How To Stop Making Excuses
How to Stop Making Excuses
We were late to school a lot last year, and every time we ran breathlessly into the attendance office I heard myself making silly excuses to Beth, the long-suffering secretary.Our alarm didn't go off! There was so much traffic! It was my husband's fault! The dog…I don't know—something about the dog!!
Breaking the pattern
By the spring, my "tardy-lying" had become a habit, and it raised a red flag for me. Lying—even in the form of "harmless" excuses—means we're ashamed. Shame is different from guilt. Healthy guilt is fair, helpful and empowering. Guilt says, "Shoot, I'm late again. Oh well, mistakes happen. I'll get up earlier tomorrow." Shame is more dangerous. It's dramatic, accusatory and crippling. Guilt says, "I screwed up." Shame says, "I'mscrewed up."
Nothing ruins the connection between two people faster than shame and lies do. Anyone trying to live a healthy, honest life must avoid shame at any cost. And since I'm trying to live a healthy(ish), honest life, my excuses were keeping me from my goal. So I vowed to make it right.
I want my kids to learn that it's OK to make mistakes and to know that mistakes can actually be the good stuff: Our imperfections can be a point of connection with all the other imperfect people out there. Freedom comes when we're brave enough to say, "Actually, I'm not fine—I'm having a hard time with this." And it's comforting when we inevitably hear the response, "Really?

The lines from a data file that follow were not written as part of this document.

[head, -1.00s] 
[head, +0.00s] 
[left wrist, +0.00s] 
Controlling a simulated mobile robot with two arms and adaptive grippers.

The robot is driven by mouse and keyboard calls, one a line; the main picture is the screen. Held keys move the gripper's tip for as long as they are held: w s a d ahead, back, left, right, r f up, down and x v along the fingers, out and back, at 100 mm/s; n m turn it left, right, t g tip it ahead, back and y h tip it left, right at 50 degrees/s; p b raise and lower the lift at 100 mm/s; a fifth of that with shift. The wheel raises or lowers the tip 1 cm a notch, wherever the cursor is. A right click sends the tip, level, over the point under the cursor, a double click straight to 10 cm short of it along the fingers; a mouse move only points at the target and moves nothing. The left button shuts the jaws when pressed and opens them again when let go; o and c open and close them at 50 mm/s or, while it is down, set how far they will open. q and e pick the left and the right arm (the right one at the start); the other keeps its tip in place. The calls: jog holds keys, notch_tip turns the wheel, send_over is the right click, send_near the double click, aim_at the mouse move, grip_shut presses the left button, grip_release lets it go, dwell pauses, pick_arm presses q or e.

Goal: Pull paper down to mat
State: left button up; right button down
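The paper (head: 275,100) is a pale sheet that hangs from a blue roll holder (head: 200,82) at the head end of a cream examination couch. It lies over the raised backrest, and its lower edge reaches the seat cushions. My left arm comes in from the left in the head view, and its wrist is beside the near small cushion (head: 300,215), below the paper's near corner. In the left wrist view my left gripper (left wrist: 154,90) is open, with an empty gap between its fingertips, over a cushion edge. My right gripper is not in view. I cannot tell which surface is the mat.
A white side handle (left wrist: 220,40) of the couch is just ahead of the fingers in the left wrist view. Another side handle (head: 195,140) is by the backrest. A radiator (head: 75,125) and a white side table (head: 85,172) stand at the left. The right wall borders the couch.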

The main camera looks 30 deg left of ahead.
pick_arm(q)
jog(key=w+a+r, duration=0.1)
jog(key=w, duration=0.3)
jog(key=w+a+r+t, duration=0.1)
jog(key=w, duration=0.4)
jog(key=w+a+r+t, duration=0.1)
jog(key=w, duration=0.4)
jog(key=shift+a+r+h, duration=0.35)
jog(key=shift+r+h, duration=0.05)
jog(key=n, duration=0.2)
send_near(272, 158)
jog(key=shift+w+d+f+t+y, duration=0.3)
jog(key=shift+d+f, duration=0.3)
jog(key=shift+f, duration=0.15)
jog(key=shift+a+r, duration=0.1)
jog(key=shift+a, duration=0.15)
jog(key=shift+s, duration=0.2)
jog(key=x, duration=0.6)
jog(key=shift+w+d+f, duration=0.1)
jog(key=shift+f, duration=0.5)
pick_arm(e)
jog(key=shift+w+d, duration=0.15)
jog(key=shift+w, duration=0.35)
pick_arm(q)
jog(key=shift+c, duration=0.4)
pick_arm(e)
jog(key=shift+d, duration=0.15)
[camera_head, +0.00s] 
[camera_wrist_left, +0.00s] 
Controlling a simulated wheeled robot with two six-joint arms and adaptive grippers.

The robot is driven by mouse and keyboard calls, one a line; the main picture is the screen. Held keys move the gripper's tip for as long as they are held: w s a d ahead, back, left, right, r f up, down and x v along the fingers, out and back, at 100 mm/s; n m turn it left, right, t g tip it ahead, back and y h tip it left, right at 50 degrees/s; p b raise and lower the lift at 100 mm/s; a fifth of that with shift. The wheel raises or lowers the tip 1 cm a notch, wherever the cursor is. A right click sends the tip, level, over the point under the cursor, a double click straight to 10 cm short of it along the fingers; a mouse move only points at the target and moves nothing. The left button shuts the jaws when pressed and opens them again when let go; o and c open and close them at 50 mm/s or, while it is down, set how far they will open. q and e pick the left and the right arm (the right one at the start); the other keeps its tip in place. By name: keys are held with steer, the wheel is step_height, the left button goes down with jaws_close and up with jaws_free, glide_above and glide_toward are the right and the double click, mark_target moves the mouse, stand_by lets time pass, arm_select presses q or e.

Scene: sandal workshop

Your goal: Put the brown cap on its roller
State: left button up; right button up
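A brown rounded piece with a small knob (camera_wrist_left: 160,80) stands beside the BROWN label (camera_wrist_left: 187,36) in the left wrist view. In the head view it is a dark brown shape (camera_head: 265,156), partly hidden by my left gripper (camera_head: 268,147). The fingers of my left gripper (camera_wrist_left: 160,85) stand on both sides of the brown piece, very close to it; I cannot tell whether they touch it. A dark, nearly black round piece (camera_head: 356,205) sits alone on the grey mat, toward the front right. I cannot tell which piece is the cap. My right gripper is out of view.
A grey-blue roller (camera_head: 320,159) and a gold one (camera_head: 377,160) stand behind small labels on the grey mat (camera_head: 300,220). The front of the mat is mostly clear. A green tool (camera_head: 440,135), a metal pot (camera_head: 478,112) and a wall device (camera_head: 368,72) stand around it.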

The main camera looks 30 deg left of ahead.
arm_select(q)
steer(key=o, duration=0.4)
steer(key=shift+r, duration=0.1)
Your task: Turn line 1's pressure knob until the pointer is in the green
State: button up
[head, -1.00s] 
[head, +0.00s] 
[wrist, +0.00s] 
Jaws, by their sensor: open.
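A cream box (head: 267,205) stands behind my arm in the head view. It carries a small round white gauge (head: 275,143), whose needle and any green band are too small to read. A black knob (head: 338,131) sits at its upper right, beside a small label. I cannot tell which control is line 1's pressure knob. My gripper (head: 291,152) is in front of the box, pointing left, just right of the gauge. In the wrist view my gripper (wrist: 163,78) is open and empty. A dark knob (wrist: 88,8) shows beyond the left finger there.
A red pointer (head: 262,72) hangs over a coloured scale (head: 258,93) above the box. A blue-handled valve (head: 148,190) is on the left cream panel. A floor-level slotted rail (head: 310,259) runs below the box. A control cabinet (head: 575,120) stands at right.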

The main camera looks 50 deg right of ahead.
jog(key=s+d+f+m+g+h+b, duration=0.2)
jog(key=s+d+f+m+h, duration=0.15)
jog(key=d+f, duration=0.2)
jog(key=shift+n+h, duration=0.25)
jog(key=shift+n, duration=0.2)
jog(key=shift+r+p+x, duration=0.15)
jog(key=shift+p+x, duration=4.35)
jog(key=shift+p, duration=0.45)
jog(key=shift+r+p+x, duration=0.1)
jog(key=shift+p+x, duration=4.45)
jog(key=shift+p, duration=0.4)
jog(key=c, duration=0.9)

Me too!"
The next time we were late, I went to the attendance office and when Beth asked me to fill out my tardy slip with the reason, I told the truth.
"We Meltons are quite tired, very disorganized, and a little rebellious."

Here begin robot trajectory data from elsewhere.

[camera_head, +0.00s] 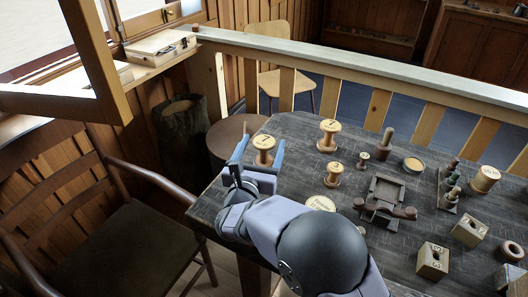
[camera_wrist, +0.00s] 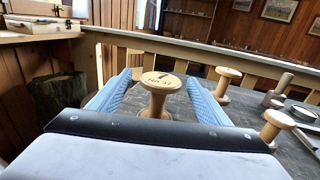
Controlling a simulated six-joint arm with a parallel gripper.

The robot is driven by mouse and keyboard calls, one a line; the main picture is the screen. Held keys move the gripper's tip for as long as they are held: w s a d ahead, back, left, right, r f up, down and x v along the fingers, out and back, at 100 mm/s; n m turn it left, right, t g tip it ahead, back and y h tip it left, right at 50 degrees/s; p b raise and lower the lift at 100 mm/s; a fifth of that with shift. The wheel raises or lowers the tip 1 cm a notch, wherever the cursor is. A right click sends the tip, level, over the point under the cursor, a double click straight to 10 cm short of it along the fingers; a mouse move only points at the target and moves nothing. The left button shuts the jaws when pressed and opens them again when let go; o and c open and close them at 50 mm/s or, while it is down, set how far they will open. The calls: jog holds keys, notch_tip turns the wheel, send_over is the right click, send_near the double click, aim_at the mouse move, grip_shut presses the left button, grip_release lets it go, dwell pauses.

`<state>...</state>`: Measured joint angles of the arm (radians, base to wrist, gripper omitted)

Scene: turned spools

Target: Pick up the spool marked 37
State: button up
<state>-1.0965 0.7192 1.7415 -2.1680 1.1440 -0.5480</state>
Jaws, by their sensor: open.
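A pale wooden spool (camera_head: 264,157) stands upright near the left edge of the dark table. It also shows in the wrist view (camera_wrist: 158,84), where its top bears a large 7 and smaller lettering that seems to read No 37. My gripper (camera_head: 261,144) is open, its blue fingers on either side of this spool. In the wrist view the fingers (camera_wrist: 159,80) show gaps to the spool on both sides. Other spools stand behind it (camera_head: 329,138) and to its right (camera_head: 334,176); the right one seems marked 3. Another spool top (camera_head: 321,203) is partly hidden by my arm.
A dark wooden device (camera_head: 384,196) stands mid-table, with a small round tin (camera_head: 413,164) behind it. Wooden blocks (camera_head: 432,261), a peg rack (camera_head: 448,190) and another spool (camera_head: 485,178) are on the right. A railing (camera_head: 375,72) runs behind; a chair (camera_head: 110,235) is at left.

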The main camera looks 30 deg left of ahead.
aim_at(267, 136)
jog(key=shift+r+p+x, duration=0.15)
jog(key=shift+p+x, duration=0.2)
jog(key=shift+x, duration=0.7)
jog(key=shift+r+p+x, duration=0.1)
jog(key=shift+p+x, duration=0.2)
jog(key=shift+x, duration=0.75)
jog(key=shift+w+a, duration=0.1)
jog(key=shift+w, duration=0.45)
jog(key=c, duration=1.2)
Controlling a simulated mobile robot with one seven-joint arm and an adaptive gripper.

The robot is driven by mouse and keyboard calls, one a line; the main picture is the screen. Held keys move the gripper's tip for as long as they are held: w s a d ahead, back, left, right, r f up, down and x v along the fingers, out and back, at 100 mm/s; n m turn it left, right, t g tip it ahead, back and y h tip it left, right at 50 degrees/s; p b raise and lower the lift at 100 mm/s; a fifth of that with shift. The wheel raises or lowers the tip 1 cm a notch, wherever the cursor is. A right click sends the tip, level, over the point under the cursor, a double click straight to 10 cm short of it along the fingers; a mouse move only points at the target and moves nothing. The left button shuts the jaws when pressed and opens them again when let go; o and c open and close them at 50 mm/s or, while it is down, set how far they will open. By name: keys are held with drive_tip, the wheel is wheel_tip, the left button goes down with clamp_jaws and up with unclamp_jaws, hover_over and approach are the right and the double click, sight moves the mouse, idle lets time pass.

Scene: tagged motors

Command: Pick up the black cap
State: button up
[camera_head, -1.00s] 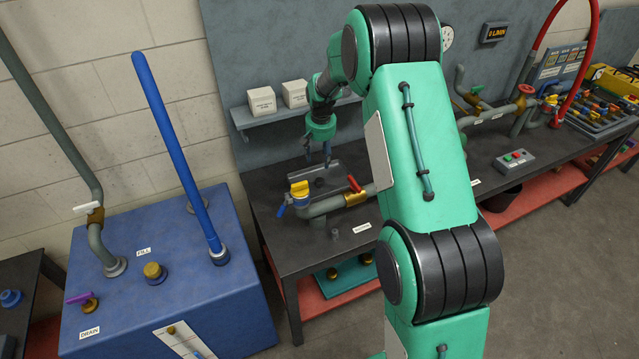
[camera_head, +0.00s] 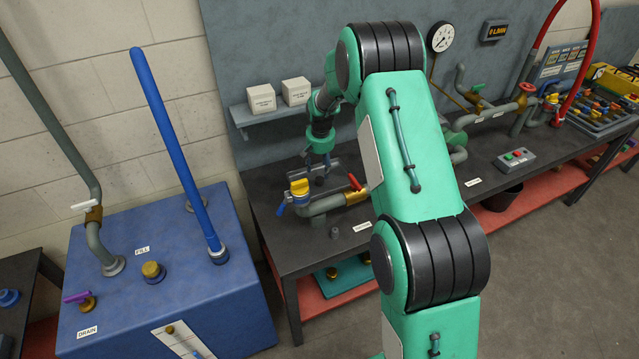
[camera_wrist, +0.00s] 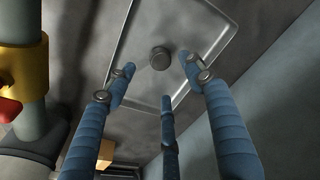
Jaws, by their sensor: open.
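The black cap (camera_wrist: 159,58) is a small dark round piece lying in a shallow grey tray (camera_wrist: 122,45) in the wrist view. In the head view the tray (camera_head: 335,166) is on the dark bench near the wall, and the cap in it is hard to make out behind my fingers. My gripper (camera_wrist: 155,68) is open and empty, its blue fingers spread to either side of the cap and pointing down at it. A third, darker finger-like part shows below the cap in the wrist view. In the head view my gripper (camera_head: 318,180) is low over the tray.
A shelf (camera_head: 268,115) with two white boxes is on the wall behind. A blue tank (camera_head: 165,270) stands to the left.

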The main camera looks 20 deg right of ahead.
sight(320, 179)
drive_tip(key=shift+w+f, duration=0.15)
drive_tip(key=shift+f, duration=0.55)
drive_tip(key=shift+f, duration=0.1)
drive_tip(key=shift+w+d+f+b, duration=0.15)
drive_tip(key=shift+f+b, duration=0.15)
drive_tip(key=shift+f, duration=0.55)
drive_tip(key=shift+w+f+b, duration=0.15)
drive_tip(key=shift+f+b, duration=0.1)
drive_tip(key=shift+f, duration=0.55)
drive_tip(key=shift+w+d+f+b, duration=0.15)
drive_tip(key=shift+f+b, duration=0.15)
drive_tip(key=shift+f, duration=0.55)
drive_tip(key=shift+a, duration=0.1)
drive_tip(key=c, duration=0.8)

Beth looked down at that form, then slowly looked up at me. She smiled a real, warm, big smile and her blue eyes twinkled. She started laughing. Hard. So I did, too. And so did my kids and the other secretary. Then the principal, who'd come out to see what all the laughing was about, started howling.
We had a delicious, freeing moment together. We're all imperfect human beings. We make mistakes. Every single one of us. It's OK to tell the truth about that. It's OK to forgive ourselves and promise to try again.
Forming lasting bonds
When I tell Beth the truth, I'm really saying, "I'm not perfect, but I forgive myself, and I hope you do too." We no longer just play our secretary/mom roles. We're friends. She texts me pictures of my kids when they come to the office to request their millionth Band-Aid. She held my hand and talked me through a difficult season in my marriage. I'm so glad she's one of the first people I get to see every morning. These days she's actually disappointed when we're on time. We don't like to let her down, so we make sure that doesn't happen too often.